If the Universe fails this end-to-end test (it surely hasn’t passed), what could we learn? Would this be evidence of "New Physics'' in the cosmos at play? A wide range of theoretical solutions with varying degrees of success have been proposed. Dark Energy with an equation of state lower than vacuum energy (i.e., w < –1) could produce stronger acceleration and explain the discrepancy, but this possibility is disfavored by high-redshift SNe Ⅰa and Baryon Acoustic Oscillation measurements. If we lived near the middle of a vast and deep void in the large-scale structure of the Universe, this could cause excess, local expansion.
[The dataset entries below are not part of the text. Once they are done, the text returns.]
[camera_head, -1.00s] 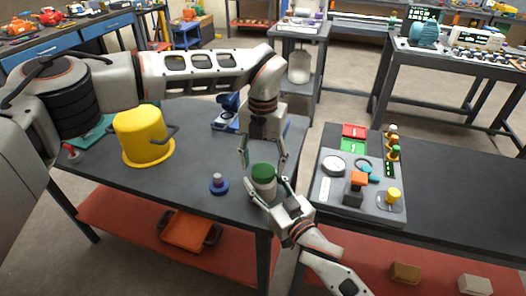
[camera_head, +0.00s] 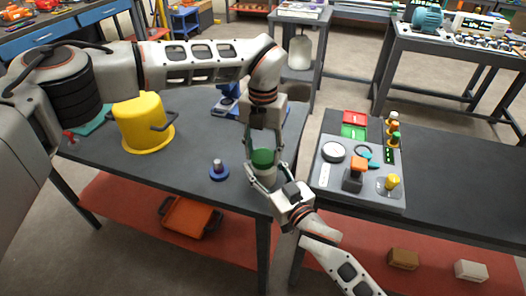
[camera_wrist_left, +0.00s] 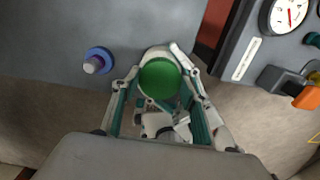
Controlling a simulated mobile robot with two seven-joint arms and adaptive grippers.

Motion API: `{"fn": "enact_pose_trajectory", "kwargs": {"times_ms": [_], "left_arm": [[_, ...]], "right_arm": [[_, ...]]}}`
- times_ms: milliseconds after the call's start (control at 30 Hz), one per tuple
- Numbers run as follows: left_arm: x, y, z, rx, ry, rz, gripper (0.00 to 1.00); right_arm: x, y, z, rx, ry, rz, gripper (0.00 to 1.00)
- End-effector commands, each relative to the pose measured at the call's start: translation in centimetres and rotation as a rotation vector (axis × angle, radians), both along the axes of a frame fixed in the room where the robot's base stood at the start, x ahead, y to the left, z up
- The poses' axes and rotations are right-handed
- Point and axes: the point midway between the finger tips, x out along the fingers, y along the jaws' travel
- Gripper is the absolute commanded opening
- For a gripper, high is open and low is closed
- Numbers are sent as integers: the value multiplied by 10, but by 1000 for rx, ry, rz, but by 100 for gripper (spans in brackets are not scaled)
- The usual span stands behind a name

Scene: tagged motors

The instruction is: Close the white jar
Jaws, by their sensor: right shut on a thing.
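The lid also shows in the left wrist view (camera_wrist_left: 160,79). My right gripper (camera_head: 263,178) is shut around the jar's body from the front right, hiding part of it. My left gripper (camera_head: 265,148) points down from above, its fingers spread on either side of the lid; they look apart from it. How far the lid is seated cannot be told.
A blue round base with a grey knob (camera_head: 218,170) stands left of the jar. A yellow bucket-like pot (camera_head: 142,122) is farther left. A grey control panel (camera_head: 355,185) with a gauge and buttons sits on the right table. A gap separates the tables.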

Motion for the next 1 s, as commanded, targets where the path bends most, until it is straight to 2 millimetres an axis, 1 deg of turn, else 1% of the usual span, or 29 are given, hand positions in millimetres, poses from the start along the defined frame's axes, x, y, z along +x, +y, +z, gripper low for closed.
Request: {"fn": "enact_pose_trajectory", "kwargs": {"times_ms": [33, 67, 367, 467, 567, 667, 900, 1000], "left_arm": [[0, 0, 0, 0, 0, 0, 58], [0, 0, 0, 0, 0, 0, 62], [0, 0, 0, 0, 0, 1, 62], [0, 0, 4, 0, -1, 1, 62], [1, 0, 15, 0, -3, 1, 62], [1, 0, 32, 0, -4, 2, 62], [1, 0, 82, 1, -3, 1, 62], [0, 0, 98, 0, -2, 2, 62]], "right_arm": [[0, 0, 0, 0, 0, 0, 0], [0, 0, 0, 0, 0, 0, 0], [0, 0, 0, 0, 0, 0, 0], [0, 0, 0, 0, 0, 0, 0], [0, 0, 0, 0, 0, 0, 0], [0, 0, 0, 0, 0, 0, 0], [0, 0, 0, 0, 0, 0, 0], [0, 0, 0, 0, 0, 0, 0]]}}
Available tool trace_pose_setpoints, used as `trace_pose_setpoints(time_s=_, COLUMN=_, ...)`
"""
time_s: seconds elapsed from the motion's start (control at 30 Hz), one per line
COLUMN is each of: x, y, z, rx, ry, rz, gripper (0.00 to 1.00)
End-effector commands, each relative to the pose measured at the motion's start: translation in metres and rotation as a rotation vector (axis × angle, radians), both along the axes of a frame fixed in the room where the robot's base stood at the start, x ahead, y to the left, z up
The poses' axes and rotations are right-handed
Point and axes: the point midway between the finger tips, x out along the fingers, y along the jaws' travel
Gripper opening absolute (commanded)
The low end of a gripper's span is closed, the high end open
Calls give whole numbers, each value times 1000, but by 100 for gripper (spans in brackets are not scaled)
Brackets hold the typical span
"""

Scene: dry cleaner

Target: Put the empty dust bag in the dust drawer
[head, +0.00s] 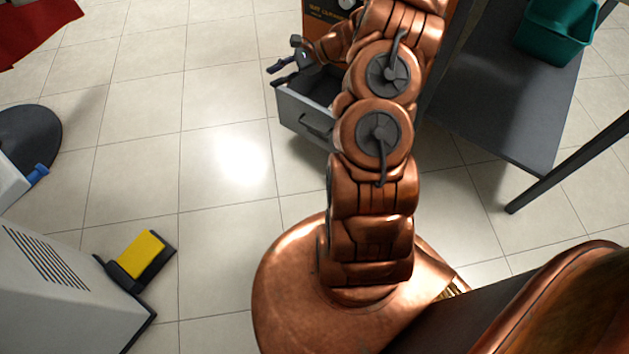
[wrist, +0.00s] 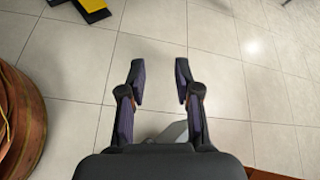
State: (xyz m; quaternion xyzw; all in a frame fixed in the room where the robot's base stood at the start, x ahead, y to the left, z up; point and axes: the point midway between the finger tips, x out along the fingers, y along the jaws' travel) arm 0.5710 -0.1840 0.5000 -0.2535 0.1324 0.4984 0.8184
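The dust drawer (head: 303,120) is a grey box with a bar handle on its front, pulled out of the dark orange-fronted machine. Its inside is dark and partly hidden by my arm. My gripper (head: 279,74) is in the head view at the drawer's far left corner, pointing left. In the wrist view my gripper (wrist: 162,86) has its two fingers apart, with only floor tiles between them. A small grey piece, seemingly the drawer, shows below the fingers there. I cannot make out the empty dust bag in either view.
A grey machine (head: 60,285) with a black-and-yellow pedal (head: 140,256) stands at lower left. A dark table (head: 520,110) with a teal bin (head: 555,35) is at right. A round dark base (head: 30,135) is at left. The tiled floor left of the drawer is clear.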

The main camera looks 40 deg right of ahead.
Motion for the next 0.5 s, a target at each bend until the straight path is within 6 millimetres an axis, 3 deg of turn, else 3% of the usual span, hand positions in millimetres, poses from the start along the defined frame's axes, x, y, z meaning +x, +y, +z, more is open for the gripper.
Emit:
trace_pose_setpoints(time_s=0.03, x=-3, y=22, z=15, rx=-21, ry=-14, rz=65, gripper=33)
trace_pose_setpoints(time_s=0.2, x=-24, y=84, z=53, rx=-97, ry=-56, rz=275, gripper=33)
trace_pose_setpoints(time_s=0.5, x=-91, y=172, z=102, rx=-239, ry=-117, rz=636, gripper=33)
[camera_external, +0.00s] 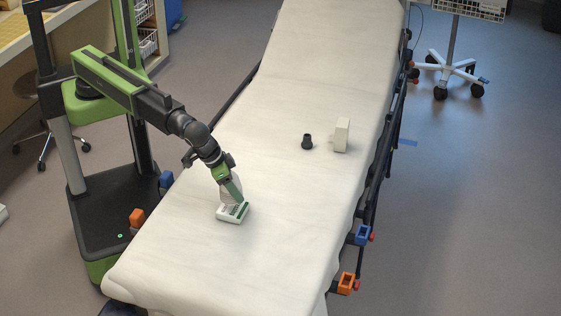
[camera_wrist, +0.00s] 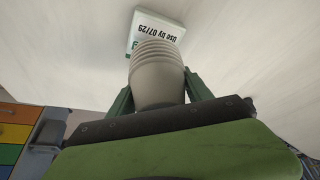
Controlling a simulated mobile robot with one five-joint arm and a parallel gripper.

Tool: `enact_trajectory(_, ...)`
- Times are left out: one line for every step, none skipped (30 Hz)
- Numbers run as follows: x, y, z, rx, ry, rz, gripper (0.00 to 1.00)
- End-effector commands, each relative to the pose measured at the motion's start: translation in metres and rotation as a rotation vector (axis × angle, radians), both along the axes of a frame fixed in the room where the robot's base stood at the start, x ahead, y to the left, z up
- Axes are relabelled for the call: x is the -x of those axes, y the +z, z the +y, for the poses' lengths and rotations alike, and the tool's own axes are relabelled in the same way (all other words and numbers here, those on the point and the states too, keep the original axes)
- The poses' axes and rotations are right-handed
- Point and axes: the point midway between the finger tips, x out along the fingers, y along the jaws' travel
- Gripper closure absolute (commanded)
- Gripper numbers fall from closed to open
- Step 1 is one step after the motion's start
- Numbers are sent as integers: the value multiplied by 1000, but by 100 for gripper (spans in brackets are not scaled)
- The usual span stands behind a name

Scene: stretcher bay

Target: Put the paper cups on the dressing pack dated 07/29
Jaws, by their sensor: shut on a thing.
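My gripper (camera_external: 231,187) is over the left part of the stretcher, pointing down. In the wrist view its green fingers (camera_wrist: 158,90) are shut on the pale, ridged stack of paper cups (camera_wrist: 157,70). The dressing pack (camera_wrist: 155,30) lies just beyond the cups in that view and reads "Use by 07/29". In the external view the white and green pack (camera_external: 233,213) lies on the sheet directly below my gripper. The cups are close above or at the pack; I cannot tell whether they touch it. The fingers partly hide the cups.
The stretcher's white sheet (camera_external: 270,240) is mostly clear. Side rails (camera_external: 378,180) run along the stretcher's right edge.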

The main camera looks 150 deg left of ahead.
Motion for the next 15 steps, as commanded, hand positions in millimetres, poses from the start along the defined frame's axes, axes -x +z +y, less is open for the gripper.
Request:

However, the odds of a void this large occurring by chance is incredibly low, exceeding 10σ (Wu & Huterer 2017) and is also ruled out empirically by the lack of a large inflection in the expansion rate with distance from SNe Ⅰa within z < 0.3 (Kenworthy et al. 2019).
More success has been found by altering the composition of the Universe shortly before the emergence of the CMB. An additional component in ΛCDM such as a new neutrino or scalar field (the latter called Early Dark Energy or EDE) can increase early expansion, decrease the sound horizon of primordial fluctuations and raise the predicted value of H0 depending on the approach used to 70–73 km s–1 Mpc–1 (Poulin et al. 2019; Kreisch et al. 2020; Agrawal et al. 2019) in plausible agreement with the local value. A criticism of EDE or a new particle solution is that its scale (for EDE) or interactions (for neutrinos) must be finely-tuned to succeed, though the same is generally true of other wrinkles in cosmology including inflation and Λ. Also worth keeping an eye on is the lesser Early-vs-Late tension in the value of σ8, the local clumpiness of matter, which may have a related explanation. The work on the theoretical and observational side of this problem is not done, but will surely be completed by the next generation.